Security and rule of law are preconditions for sustainable peace and development. Instability and (the risk of) armed conflict make realising the Sustainable Development Goals more difficult. The Netherlands contributes to achieving SDG 16 by focusing on on human security, access to, and the establishment of, judicial and democratic institutions and inclusive peace processes .
In 2017-2018, the Netherlands increased its focus on Security and Rule of Law and updated its Theory of Change and results framework. The overarching goal is to achieve ‘legitimate stability’, making citizens feel represented and safe. Citizens are at the heart of this approach. By promoting the security for people, rule of law, peace processes and political governance, the Netherlands contributes to peaceful, lawful and inclusive societies.

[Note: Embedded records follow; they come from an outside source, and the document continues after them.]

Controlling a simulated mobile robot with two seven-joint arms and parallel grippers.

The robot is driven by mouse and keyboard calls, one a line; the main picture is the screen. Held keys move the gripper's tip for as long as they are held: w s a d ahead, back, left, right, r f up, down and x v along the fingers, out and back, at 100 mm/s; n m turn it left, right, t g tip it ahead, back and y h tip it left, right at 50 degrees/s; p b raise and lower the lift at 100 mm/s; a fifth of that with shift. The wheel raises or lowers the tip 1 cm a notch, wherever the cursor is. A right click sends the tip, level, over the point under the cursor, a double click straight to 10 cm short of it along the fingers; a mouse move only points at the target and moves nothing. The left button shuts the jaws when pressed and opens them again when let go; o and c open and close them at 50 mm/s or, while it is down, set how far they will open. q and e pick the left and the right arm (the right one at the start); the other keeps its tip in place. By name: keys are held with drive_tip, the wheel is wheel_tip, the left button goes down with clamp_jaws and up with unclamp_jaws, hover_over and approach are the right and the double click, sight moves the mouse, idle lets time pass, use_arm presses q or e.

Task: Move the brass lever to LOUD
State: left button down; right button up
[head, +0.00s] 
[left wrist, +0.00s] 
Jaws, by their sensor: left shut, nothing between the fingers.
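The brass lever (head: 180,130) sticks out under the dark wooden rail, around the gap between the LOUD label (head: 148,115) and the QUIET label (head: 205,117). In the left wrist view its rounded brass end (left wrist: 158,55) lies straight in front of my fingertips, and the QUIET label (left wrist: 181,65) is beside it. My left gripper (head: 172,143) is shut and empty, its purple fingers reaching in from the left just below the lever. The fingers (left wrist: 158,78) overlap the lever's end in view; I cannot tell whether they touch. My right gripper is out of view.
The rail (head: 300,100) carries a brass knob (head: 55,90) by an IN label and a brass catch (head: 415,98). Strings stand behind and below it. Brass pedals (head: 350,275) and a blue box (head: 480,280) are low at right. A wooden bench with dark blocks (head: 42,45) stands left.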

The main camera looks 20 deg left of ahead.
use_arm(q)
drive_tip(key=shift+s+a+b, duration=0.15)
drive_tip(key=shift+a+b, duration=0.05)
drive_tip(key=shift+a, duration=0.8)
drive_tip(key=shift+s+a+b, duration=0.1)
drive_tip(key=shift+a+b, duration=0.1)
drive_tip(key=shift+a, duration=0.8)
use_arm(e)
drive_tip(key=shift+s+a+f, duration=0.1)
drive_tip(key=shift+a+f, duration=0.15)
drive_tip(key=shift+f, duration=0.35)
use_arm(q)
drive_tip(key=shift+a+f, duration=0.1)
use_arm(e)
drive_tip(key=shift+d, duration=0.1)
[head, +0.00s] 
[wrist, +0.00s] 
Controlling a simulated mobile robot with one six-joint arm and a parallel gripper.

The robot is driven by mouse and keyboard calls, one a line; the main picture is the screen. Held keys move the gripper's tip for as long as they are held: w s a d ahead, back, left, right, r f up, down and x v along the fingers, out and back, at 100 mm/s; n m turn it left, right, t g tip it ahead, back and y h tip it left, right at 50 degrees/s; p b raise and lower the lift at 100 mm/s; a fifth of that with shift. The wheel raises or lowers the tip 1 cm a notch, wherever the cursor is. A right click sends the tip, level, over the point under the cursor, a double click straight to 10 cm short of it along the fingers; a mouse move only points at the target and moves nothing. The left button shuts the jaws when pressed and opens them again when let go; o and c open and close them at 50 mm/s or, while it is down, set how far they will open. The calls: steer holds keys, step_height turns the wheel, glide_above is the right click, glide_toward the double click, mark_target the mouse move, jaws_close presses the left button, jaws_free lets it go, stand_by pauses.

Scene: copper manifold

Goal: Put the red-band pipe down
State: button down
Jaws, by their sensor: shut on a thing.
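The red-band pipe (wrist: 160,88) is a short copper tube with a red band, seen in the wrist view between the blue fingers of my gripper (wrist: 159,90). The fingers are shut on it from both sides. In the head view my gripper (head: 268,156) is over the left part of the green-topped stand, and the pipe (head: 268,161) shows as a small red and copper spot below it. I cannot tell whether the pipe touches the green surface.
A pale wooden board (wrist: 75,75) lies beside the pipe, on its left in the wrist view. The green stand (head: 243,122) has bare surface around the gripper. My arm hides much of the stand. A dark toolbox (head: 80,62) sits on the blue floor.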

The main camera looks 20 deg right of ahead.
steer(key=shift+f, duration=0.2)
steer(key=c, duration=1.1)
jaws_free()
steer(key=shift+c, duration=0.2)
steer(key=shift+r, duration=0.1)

Focus is mainly on the following regions: the Sahel, Horn of Africa, North Africa, the Middle East and Great Lakes and Afghanistan.
Security for people
In 2017-2018, the Netherlands demined 15.2 million m2 of land to enable people to live in safety. In addition, we supported the training of 6,644 professionals (including female UN peacekeepers, police officers and deminers) to improve the quality of their work. Evaluations show that local communities felt safer during the reporting period. We supported this work through our partners in countries such as Syria, Lebanon, Iraq, Libya and South Sudan.
Rule of Law
The Netherlands increased access to justice for more than 136,000 people, of which 32% women. In addition, more than 20,000 people gained access to transitional justice mechanisms. Our support resulted in strengthened capacity of 53 judicial institutions. Lastly, we supported 118 legal reform processes that included civil society organisations.
Peace processes and political governance
The Netherlands worked with specialized organisations to support peace processes, through specific mediation efforts and the training of 3,300 trained peace mediators and negotiators. Furthermore, we contributed to longer-term efforts to build peace after conflict. In for example, Mali, Uganda and Kenya, our support resulted in strengthened capacities of local authorities and communities to preventand resolve conflicts. In South Sudan, Somalia and Mali, our support promoted governments’ and politicians’ engagement and cooperation with citizens.